Kwon was promoted to CEO in June, with JK Shin and BK Yoon leading the telecommunications and consumer electronics divisions respectively so as to avoid potential conflicts of interest, as Samsung supplies parts to its main rivals such as Apple, Nokia, HTC Corp and Sony Corp.
As demand for mobile gadgets has soared, Samsung announced just last week a $4 billion investment to boost output at its U.S. chip plant, where it makes chips for the iPhone and iPad. That comes on top of $2 billion of spending Samsung unveiled two months ago to build a new chip plant and the conversion of existing chip lines to make logic chips to power mobile gadgets.
Apple has been looking to spread its supply chain to reduce its reliance on Samsung. The U.S. firm frequently faces a supply crunch when a new product is launched, triggering a consumer stampede that drives demand far in excess of supply and production capability.
Earlier this year, a source told Reuters that Japan’s Elpida Memory Inc was selling more than half of its mobile DRAM chips to Apple.

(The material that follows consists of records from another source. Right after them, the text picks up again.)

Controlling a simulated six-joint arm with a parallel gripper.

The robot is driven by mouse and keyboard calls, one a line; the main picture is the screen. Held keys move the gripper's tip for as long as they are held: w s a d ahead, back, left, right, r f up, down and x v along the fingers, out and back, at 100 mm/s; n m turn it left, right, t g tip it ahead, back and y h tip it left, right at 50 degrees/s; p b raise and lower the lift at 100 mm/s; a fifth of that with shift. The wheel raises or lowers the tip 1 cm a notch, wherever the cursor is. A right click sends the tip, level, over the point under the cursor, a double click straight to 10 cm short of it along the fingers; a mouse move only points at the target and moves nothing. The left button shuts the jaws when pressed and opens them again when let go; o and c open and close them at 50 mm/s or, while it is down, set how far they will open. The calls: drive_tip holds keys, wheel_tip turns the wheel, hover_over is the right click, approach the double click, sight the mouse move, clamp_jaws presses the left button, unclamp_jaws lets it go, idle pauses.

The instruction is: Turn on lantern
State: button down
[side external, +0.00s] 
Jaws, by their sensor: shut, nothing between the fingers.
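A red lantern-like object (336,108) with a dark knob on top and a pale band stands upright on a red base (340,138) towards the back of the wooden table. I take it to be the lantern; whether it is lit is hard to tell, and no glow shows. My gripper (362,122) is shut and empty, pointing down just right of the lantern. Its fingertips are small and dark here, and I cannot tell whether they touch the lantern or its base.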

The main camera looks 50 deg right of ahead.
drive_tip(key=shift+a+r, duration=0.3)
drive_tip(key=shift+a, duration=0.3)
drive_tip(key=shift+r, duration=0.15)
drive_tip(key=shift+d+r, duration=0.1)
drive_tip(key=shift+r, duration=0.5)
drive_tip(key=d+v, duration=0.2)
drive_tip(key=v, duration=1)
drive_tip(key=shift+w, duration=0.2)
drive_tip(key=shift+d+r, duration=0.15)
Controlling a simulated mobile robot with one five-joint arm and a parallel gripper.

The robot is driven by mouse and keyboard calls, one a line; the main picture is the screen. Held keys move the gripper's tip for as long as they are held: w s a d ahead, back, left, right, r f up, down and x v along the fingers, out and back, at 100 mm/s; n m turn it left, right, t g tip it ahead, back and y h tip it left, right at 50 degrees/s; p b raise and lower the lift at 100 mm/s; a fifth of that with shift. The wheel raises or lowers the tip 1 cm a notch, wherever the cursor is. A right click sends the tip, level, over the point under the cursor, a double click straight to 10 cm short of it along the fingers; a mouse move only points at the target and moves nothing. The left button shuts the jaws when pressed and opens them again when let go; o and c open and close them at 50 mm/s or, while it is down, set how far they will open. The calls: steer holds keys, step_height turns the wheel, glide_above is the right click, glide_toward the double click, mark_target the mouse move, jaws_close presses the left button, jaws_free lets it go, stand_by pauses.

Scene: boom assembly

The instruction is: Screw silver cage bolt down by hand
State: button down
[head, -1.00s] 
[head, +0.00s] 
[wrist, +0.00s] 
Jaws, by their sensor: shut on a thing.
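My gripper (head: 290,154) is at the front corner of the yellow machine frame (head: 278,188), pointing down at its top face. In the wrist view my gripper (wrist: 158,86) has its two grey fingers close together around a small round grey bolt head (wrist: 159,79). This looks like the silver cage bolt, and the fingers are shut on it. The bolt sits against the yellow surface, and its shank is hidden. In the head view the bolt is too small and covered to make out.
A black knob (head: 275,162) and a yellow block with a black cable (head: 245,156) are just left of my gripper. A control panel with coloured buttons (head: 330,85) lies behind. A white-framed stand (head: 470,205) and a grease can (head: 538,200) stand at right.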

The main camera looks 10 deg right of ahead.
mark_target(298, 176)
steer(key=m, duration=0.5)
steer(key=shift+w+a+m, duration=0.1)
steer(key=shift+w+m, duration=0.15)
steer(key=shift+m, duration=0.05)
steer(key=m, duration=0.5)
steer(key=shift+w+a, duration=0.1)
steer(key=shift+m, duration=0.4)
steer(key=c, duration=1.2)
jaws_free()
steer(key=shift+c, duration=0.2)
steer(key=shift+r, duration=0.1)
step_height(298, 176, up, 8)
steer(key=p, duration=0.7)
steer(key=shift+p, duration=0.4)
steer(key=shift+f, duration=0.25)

Samsung mainly competes with Toshiba Corp and Korean rival SK Hynix in supplying memory chips for Apple, and LG Display in flat-screen panels.
Samsung has around 70 percent global market share in mobile DRAMs, but Apple sources only 40 percent of its mobile DRAM chip requirement from Samsung, a boon to the likes of Elpida and SK Hynix, analysts say.

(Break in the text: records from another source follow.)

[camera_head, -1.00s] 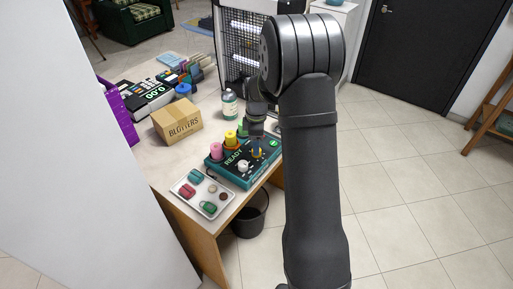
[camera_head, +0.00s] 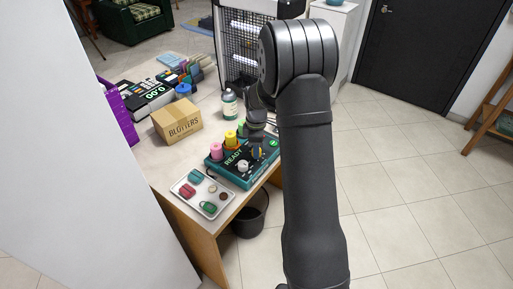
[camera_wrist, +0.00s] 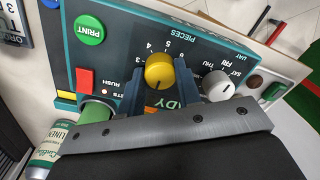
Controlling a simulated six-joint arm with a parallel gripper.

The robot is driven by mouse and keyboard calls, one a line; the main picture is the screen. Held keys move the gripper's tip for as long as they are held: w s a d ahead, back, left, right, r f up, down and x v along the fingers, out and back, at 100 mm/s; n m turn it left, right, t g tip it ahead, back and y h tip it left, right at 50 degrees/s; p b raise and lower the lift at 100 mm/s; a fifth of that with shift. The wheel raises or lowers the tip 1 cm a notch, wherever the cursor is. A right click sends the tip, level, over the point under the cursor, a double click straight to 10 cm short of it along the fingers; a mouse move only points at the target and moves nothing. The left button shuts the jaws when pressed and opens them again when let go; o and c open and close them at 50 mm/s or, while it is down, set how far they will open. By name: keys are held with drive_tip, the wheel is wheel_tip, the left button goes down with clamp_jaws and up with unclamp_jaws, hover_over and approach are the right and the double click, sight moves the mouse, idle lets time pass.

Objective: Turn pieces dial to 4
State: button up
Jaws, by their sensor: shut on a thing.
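The teal ticket machine (camera_head: 232,177) sits at the desk's front right edge, with READY on its screen. In the wrist view its yellow pieces dial (camera_wrist: 159,72) stands under the PIECES label, with numbers including 3, 4 and 5 around its far side. A dark line shows on the dial's near side; which number the dial is set to I cannot tell. My gripper (camera_wrist: 160,82) is shut on the dial, one blue finger on each side. In the head view my gripper (camera_head: 257,153) is at the machine's right part, and the dial is mostly hidden.
A white day dial (camera_wrist: 218,86) stands close beside my right finger. A green PRINT button (camera_wrist: 89,30), a red button (camera_wrist: 84,80) and a green spool (camera_wrist: 96,112) are to the left. A tray (camera_head: 187,205) and a box (camera_head: 178,122) are on the desk.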

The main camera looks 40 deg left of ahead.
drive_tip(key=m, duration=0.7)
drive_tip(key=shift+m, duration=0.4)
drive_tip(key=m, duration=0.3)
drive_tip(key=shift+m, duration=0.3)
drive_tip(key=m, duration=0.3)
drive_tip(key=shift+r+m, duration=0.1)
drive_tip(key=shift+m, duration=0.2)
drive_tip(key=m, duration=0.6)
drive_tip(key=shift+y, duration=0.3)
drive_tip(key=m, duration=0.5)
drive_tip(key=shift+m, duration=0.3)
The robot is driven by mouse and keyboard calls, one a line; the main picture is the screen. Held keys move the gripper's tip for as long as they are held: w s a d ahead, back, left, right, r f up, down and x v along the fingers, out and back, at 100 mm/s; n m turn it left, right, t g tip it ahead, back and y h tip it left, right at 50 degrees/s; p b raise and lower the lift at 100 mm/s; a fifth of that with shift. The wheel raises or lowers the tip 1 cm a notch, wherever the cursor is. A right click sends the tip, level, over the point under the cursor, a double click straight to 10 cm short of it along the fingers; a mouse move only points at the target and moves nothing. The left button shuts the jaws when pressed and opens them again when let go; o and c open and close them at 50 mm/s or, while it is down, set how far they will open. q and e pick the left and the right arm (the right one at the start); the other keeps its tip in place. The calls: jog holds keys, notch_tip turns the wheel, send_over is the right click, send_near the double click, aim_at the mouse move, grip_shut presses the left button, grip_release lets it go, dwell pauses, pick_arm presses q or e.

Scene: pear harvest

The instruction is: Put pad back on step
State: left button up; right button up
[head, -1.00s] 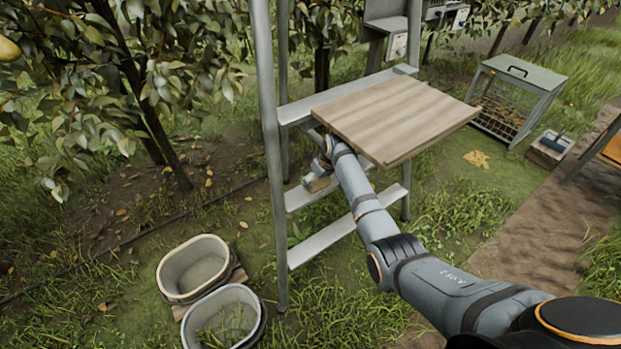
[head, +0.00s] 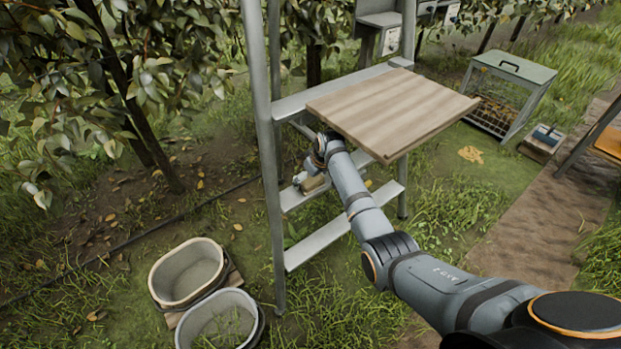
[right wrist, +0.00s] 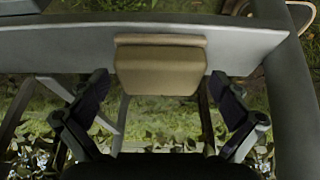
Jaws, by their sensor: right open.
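The pad is a tan, padded block. In the head view the pad (head: 315,184) shows small at a lower step of the grey ladder (head: 337,238), partly hidden by my right gripper (head: 306,178). In the right wrist view the pad (right wrist: 160,70) lies across the grey step (right wrist: 55,48) and reaches past that step's lower edge in the picture. The right gripper (right wrist: 160,84) is open, with one finger on each side of the pad and a visible gap on both sides. My left gripper is not in view.
A wooden board (head: 392,110) sits above my right forearm on the ladder. Two tubs, a cream-rimmed one (head: 188,272) and a grey one (head: 218,318), stand at lower left. A mesh crate (head: 510,90) stands at back right.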

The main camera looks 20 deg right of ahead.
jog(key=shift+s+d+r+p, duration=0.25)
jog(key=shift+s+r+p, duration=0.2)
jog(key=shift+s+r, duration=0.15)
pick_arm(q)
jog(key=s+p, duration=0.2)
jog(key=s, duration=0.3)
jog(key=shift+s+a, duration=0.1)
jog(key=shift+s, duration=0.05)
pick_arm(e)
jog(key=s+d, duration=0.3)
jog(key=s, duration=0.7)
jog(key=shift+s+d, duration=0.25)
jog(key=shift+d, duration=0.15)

Shares in LG Display, which is widely speculated to supply a new and thinner panel for the next iPhone, jumped more than 4 percent on Monday. SK Hynix slipped 0.5 percent in a flat market.
“For its part, Samsung is also diversifying its customer base to reduce its reliance to Apple – adding new ones like Qualcomm, and that’ll prove to be a good strategy longer term as Apple component margins are generally low due to its huge bargaining power,” said Daewoo’s Song.
“Other suppliers may benefit from a worsening Apple/Samsung relationship in the short term, but in terms of margins, I’m doubtful they can make good money from any Apple cookie crumbs that Samsung throws away.”